The Basics of Self Employed 401ks

September 23, 2010 – One of the greatest American innovations when it comes to personal financing is the 401k. Opening a 401k account is a great way to save for your retirement. Unfortunately for those who are self-employed, traditional 401ks are only offered to employed individuals. Of course, this is only for traditional 401k accounts. Fortunately, there are other types of 401k accounts that can accommodate people who are curious on opening an account, but are self employed. For these type of people, the perfect 401k account is the self employed 401k.

So what is a self employed 401k account? This is basically a 401k account that doesn’t require you to be an employee of a company. This is the best type of 401k account for people who run their own business or those who have a business but don’t have required number of people to open a company 401k group plan. Self employed 401ks work the same way as traditional 401ks. The only difference is that since you are not working for anyone but yourself, you will not get any type of employer match for you contributions. Some employers contribute to their employees’ accounts, matching whatever their people put in. Since you are your own employer, this will not be applicable.

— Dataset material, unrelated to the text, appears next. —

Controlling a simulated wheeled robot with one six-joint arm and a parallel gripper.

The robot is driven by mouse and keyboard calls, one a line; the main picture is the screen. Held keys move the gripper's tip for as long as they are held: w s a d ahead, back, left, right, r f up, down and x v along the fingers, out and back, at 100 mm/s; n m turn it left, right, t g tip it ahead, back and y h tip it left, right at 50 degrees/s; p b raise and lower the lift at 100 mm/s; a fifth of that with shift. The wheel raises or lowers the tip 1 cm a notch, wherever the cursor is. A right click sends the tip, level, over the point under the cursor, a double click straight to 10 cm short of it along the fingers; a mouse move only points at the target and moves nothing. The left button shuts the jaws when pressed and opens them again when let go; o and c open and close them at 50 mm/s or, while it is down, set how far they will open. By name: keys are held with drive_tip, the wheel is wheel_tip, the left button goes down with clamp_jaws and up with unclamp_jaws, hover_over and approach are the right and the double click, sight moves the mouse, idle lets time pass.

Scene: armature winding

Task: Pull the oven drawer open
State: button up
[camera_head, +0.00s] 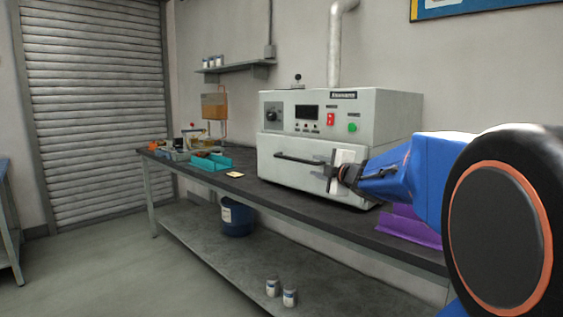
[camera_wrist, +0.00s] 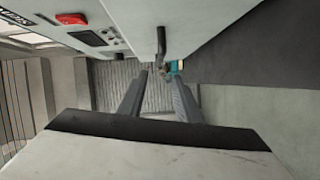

If you want to open a self employed 401k account and start accumulating wealth, these are offered in different financial institutions. Of course, the details of the accounts differ based on the FIs. This mainly pertains to the make-up of the mutual funds you can put your contributions in to. Since FIs assess stocks differently and have different investing consultants, mutual fund make could substantially differ based on the FI offering the account. Always do a little research before you commit to opening an account. Make sure the funds you like are available in your account.